In America, we love to ban books. When something — violence, sex, devil worship, the “n” word, the list is endless — offends, someone out there is sure to attempt to keep others from being exposed to it. Consequently, in a somewhat silly act of Freedom, we hold a yearly Banned Books Week during which one can choose, in protest, to read nearly any book ever written.

The French, on the other hand, don’t really ban books. They really like offending people with their art. And Madame de La Fayette’s 17th century Princesse de Cleves, besides noted as one of the first psychological novels, is not particularly controversial. (In the tale of duty versus love, duty un-obligingly prevails.) According to the Telegraph, though, as M. Sarkozy’s popularity drops, sales of the ennui-inducing French classic rise.
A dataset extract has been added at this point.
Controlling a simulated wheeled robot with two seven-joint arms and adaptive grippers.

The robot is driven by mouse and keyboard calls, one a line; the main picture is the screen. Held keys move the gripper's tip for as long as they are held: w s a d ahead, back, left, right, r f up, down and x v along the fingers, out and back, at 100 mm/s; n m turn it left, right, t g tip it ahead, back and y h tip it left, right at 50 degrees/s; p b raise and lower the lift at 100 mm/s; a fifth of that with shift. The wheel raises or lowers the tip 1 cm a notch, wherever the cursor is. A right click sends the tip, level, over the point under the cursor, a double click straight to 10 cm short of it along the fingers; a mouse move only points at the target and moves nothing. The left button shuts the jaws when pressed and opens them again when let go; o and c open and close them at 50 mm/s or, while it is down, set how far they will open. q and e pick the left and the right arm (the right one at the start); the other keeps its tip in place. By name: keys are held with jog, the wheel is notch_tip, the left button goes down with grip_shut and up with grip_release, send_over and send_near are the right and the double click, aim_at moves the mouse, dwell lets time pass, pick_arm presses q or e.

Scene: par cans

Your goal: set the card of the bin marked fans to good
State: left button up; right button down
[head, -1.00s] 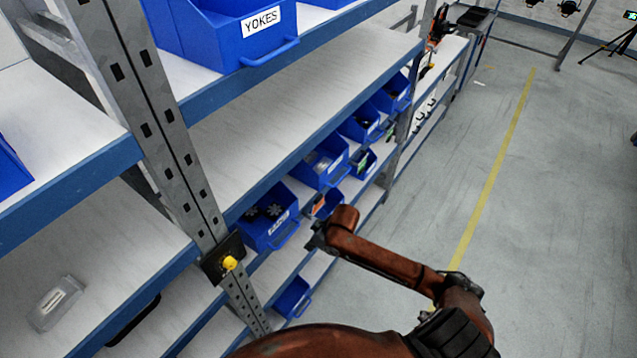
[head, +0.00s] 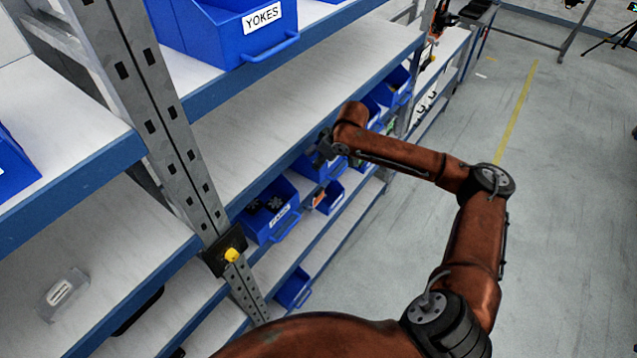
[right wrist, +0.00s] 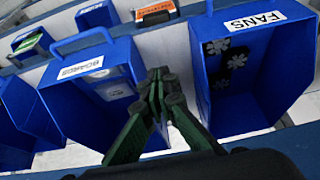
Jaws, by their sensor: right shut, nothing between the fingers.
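The bin marked FANS (head: 249,228) is a blue open bin on a middle shelf, holding dark fan shapes. It is at the right in the right wrist view (right wrist: 294,88), with its label facing the camera. An orange card (right wrist: 155,11) in a dark holder shows at the top, left of the FANS bin; it looks small in the head view (head: 319,197). I cannot tell which bin it belongs to. My right gripper (head: 326,146) is shut and empty. In the right wrist view its fingertips (right wrist: 158,82) are between the FANS and BOARDS bins. My left gripper is out of view.
A blue BOARDS bin (right wrist: 84,102) stands left of the FANS bin in the wrist view. A green card (right wrist: 27,42) is farther left. A YOKES bin (head: 222,35) is on the shelf above. A metal post with a yellow knob (head: 231,255) stands nearer. The floor at right is clear.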

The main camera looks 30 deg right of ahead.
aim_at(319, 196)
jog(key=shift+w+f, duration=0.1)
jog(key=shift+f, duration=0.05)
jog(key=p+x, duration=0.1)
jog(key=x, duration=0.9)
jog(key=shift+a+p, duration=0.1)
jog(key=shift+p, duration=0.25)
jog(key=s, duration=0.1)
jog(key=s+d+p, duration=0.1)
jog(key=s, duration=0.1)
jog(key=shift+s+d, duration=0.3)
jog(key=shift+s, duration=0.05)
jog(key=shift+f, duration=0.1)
Sarkozy, in fact, detests the book and views it as societally unnecessary.

So as nationwide strikes and protests occurred last week in response to the government’s handling of the national economic crisis, romantic Princesse de Cleves morphed from required reading into a statement of views, a political act of rebellion among anyone from literatis to students to actor Louis Garrel: At the Paris Book Fair, the book sold out and people were seen wearing buttons reading “I am reading La Princesse de Cleves”; Student’s at the Sorbonne University are holding public readings; and, a national survey of preferred books of 100 French writers listed Clèves third overall.

It’s amusing that Clèves is for the most part so thematically inoffensive. Perhaps that’s why Sarko finds it offensive in the first place (he seems to see it as a waste of time). Our own previous administration in any case would have been much more exciting if we the people had gotten a chance to reinvigorate equally antiquated American works. I’d be up for a protest, reading Leatherstocking Tales or Moby-Dick, perhaps.